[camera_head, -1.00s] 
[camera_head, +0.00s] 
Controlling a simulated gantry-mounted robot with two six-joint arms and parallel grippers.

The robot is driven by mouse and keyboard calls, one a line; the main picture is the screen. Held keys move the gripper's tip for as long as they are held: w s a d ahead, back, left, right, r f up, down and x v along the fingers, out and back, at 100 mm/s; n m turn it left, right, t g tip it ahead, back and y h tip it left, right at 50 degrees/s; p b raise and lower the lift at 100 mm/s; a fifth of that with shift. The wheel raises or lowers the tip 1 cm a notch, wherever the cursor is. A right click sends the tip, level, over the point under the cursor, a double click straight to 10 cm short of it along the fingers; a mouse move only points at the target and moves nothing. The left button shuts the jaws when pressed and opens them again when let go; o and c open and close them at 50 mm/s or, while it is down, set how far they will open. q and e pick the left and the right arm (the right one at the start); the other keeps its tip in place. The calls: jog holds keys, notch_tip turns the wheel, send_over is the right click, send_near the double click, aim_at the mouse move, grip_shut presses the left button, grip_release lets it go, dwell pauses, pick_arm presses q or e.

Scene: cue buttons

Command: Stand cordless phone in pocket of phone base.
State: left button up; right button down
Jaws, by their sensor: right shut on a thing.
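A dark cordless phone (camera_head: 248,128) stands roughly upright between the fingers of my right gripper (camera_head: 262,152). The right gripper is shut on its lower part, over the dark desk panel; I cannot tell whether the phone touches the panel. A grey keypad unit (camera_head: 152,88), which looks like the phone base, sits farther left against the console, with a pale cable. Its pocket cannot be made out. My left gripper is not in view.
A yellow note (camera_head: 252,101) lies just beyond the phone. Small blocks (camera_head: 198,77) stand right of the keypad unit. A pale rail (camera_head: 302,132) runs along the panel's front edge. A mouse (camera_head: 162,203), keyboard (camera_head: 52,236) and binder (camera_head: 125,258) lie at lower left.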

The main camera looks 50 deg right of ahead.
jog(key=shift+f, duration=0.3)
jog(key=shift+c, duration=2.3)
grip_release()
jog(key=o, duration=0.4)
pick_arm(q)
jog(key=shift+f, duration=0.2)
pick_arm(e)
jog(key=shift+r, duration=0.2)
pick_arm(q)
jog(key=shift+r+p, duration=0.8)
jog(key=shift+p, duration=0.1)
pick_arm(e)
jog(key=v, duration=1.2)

* * *

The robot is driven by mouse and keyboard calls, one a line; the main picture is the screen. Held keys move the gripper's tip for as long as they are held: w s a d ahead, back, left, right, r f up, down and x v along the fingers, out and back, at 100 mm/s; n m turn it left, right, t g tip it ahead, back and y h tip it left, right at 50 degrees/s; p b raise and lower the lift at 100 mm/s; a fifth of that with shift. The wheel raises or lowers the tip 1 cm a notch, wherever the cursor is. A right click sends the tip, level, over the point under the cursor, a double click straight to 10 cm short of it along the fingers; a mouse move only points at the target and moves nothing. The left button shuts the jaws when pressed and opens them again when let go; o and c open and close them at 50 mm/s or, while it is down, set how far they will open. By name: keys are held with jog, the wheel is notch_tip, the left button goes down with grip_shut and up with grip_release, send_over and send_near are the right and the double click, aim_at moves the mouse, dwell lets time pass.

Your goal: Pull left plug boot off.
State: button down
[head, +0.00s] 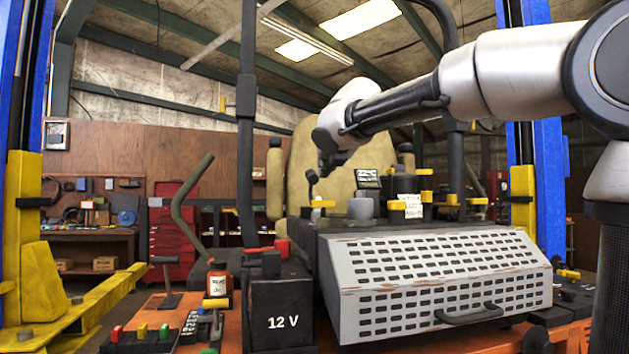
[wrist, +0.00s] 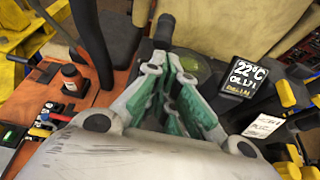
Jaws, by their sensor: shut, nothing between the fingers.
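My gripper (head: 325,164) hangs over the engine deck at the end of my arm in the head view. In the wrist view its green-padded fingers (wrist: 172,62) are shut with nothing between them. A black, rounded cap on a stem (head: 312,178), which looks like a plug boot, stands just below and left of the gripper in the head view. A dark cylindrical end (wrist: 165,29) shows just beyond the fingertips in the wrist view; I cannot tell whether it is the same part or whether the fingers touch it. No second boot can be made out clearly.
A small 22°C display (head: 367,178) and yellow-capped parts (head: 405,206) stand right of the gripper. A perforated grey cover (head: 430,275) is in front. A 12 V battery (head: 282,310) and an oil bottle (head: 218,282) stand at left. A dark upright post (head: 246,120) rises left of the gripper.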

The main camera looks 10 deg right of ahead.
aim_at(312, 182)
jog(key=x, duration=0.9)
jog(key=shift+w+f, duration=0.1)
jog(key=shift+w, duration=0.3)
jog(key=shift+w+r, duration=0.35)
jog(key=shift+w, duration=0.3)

* * *

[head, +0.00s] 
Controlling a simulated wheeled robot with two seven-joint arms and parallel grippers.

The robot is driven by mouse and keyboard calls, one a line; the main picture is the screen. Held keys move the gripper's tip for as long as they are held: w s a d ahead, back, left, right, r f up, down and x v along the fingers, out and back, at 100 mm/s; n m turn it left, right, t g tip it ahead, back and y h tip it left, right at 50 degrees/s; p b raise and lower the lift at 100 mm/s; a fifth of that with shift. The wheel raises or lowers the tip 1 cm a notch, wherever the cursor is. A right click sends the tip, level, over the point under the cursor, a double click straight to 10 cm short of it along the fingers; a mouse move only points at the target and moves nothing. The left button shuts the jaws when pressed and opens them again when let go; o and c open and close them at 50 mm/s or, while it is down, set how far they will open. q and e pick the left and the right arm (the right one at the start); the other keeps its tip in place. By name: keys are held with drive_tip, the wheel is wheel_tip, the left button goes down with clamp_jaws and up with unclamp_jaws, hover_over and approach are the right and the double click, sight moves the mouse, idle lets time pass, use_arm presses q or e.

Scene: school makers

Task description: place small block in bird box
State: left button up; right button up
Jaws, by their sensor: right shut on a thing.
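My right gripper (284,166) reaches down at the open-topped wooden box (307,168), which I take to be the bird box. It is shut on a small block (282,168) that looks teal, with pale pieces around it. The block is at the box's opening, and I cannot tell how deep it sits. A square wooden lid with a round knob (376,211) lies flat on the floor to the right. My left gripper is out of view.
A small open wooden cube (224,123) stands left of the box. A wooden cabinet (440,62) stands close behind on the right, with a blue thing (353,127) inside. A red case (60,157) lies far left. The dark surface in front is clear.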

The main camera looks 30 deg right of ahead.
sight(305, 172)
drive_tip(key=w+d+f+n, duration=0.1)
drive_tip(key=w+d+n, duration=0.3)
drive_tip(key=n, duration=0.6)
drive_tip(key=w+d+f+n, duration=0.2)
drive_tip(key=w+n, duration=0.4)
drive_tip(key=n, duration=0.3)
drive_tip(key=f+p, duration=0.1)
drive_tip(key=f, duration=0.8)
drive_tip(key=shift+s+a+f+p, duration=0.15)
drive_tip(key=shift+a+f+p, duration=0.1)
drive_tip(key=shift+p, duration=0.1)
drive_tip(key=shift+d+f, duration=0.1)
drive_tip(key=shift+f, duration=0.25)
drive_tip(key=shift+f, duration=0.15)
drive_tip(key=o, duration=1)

SET TASK:
Above are the entries. Output exactly the lines beginning with the line that has "Controlling a simulated wheeled" and ending with the line that has "State: left button up; right button up".

SOLUTION FOR THIS EXERCISE:
Controlling a simulated wheeled robot with two seven-joint arms and parallel grippers.

The robot is driven by mouse and keyboard calls, one a line; the main picture is the screen. Held keys move the gripper's tip for as long as they are held: w s a d ahead, back, left, right, r f up, down and x v along the fingers, out and back, at 100 mm/s; n m turn it left, right, t g tip it ahead, back and y h tip it left, right at 50 degrees/s; p b raise and lower the lift at 100 mm/s; a fifth of that with shift. The wheel raises or lowers the tip 1 cm a notch, wherever the cursor is. A right click sends the tip, level, over the point under the cursor, a double click straight to 10 cm short of it along the fingers; a mouse move only points at the target and moves nothing. The left button shuts the jaws when pressed and opens them again when let go; o and c open and close them at 50 mm/s or, while it is down, set how far they will open. q and e pick the left and the right arm (the right one at the start); the other keeps its tip in place. By name: keys are held with drive_tip, the wheel is wheel_tip, the left button goes down with clamp_jaws and up with unclamp_jaws, hover_over and approach are the right and the double click, sight moves the mouse, idle lets time pass, use_arm presses q or e.

Scene: school makers

Task description: place small block in bird box
State: left button up; right button up

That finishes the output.